Start of Data excerpt
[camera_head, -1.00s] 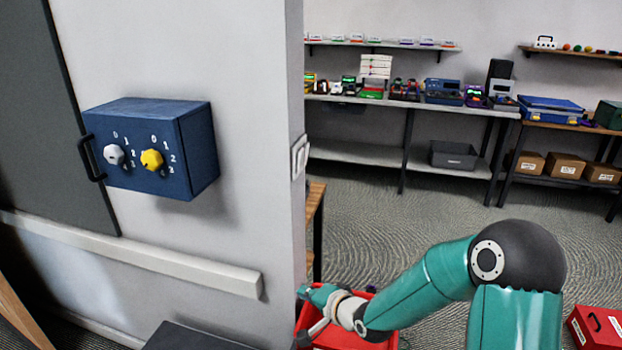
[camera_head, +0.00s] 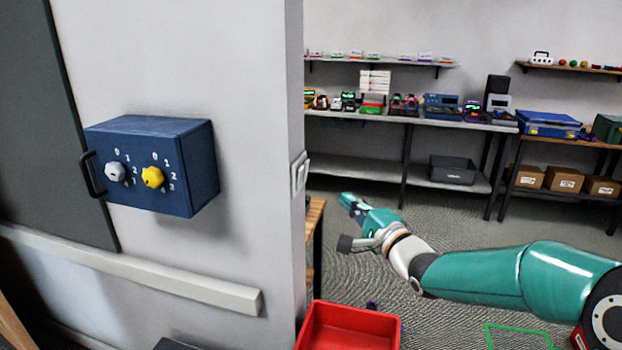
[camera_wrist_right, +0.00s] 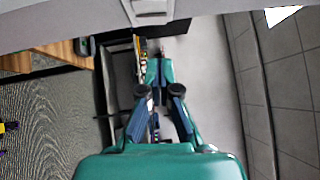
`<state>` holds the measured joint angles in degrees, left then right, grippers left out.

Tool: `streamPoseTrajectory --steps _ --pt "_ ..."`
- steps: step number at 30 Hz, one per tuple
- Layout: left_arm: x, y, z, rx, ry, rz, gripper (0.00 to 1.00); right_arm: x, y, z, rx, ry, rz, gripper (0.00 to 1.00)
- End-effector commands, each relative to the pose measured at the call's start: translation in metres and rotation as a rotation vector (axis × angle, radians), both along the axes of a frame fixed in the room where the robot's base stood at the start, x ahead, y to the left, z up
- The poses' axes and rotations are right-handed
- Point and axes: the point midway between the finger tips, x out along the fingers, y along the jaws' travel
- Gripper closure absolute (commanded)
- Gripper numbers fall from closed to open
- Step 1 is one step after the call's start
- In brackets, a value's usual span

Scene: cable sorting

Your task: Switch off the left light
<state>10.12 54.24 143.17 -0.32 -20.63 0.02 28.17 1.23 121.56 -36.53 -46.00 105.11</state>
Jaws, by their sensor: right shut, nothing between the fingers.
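A white switch plate (camera_head: 299,175) sits on the narrow end face of the grey wall. It is seen at a steep angle in the head view, so its separate rockers cannot be told apart there. A pale plate that looks like it shows at the top edge of the right wrist view (camera_wrist_right: 150,10). My right gripper (camera_head: 347,202) is to the right of the wall end, apart from the switch and a little lower in the picture. In the right wrist view its fingers (camera_wrist_right: 159,65) are shut with nothing between them. My left gripper is not in view.
A blue box (camera_head: 195,170) with a white knob (camera_head: 115,172) and a yellow knob (camera_head: 152,177) is on the wall at left. A red bin (camera_head: 350,328) stands below my right gripper. A wooden table edge (camera_head: 315,220) is beside the wall end. Shelves stand far behind.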

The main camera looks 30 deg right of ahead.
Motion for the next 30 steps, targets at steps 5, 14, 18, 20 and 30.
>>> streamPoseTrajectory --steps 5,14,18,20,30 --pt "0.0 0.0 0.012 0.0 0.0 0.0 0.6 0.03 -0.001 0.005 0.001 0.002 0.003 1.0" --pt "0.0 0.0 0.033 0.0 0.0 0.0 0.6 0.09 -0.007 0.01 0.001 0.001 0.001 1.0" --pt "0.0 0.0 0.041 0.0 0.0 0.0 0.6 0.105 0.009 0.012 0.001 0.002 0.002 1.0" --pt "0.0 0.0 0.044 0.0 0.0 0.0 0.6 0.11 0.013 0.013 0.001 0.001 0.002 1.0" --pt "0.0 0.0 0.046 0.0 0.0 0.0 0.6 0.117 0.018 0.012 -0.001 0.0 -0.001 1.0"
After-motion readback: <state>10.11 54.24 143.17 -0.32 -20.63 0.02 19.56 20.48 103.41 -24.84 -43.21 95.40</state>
End of Data excerpt
Exercise objective: Everything from the line containing "--steps _ --pt" down to the line containing "<state>10.12 54.24 143.17" should be retyped exactly, both lines included, and nothing more.

Completed exercise:
Tool: `streamPoseTrajectory --steps _ --pt "_ ..."`
- steps: step number at 30 Hz, one per tuple
- Layout: left_arm: x, y, z, rx, ry, rz, gripper (0.00 to 1.00); right_arm: x, y, z, rx, ry, rz, gripper (0.00 to 1.00)
- End-effector commands, each relative to the pose measured at the call's start: translation in metres and rotation as a rotation vector (axis × angle, radians), both along the axes of a frame fixed in the room where the robot's base stood at the start, x ahead, y to the left, z up
- The poses' axes and rotations are right-handed
- Point and axes: the point midway between the finger tips, x out along the fingers, y along the jaws' travel
- Gripper closure absolute (commanded)
- Gripper numbers fall from closed to open
- Step 1 is one step after the call's start
- In brackets, a value's usual span

Scene: cable sorting

Your task: Switch off the left light
<state>10.12 54.24 143.17 -0.32 -20.63 0.02 28.17 1.23 121.56 -36.53 -46.00 105.11</state>

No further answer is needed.